* _WHAT THE TASK ASKS_
Scan the lines below for the word "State". Copy each line you find it in.

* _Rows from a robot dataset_
+-------+

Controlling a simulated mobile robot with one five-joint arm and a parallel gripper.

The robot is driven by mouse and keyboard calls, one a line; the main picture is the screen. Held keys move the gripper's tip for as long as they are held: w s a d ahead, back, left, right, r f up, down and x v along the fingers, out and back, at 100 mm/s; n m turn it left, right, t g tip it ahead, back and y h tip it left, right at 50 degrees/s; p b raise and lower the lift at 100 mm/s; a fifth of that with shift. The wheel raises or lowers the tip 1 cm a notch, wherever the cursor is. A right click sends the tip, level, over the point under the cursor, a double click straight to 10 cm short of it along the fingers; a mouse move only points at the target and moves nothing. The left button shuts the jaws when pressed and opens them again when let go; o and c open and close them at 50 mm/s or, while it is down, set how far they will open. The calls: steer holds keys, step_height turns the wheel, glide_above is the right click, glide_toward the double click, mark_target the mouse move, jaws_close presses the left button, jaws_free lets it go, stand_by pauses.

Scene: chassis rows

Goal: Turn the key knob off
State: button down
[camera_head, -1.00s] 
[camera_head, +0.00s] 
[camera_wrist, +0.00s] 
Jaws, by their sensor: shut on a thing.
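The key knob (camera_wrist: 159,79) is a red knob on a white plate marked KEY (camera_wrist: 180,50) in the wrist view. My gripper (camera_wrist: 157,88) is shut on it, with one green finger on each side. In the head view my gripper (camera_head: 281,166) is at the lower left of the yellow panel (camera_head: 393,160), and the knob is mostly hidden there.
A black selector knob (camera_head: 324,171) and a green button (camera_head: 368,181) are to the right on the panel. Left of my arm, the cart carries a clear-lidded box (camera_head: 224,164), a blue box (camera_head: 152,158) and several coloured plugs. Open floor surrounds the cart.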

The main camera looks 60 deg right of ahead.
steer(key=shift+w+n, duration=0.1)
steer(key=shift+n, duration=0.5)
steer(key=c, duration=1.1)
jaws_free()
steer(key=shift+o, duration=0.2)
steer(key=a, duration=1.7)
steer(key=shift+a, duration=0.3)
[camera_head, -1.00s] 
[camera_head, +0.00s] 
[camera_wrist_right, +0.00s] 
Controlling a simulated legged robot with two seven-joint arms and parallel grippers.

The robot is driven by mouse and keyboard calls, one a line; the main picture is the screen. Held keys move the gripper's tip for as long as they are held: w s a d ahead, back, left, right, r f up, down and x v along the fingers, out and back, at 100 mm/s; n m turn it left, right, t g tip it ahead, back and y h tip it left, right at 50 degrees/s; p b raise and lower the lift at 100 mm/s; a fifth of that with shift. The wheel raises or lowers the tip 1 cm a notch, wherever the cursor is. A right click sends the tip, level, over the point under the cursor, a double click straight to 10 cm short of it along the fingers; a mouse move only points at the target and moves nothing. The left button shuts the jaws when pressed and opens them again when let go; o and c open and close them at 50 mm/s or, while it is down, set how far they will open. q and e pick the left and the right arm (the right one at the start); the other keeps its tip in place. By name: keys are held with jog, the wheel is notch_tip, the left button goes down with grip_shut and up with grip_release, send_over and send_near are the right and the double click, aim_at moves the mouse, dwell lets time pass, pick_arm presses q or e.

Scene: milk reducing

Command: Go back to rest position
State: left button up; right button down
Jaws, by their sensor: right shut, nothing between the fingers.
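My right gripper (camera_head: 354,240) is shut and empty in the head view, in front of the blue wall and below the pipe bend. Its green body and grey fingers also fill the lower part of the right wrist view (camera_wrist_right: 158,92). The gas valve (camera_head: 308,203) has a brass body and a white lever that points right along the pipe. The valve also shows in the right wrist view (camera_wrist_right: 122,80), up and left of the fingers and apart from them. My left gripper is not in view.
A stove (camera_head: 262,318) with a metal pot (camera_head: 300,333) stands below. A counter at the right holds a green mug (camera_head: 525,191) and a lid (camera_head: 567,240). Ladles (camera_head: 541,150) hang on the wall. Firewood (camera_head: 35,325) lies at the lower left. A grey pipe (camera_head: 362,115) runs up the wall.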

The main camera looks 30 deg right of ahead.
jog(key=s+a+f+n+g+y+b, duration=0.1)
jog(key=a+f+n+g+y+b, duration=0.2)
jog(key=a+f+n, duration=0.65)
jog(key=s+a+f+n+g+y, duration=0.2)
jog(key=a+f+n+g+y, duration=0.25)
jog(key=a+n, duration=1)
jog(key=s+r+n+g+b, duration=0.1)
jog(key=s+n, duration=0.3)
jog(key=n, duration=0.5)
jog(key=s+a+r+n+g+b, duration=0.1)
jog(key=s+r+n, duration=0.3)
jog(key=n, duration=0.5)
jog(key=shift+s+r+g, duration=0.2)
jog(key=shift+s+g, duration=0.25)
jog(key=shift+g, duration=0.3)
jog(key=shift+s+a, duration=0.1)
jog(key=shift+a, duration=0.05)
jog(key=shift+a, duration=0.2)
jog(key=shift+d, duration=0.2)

+-------+

* _THE COMPLETED TASK_
State: button down
State: left button up; right button down

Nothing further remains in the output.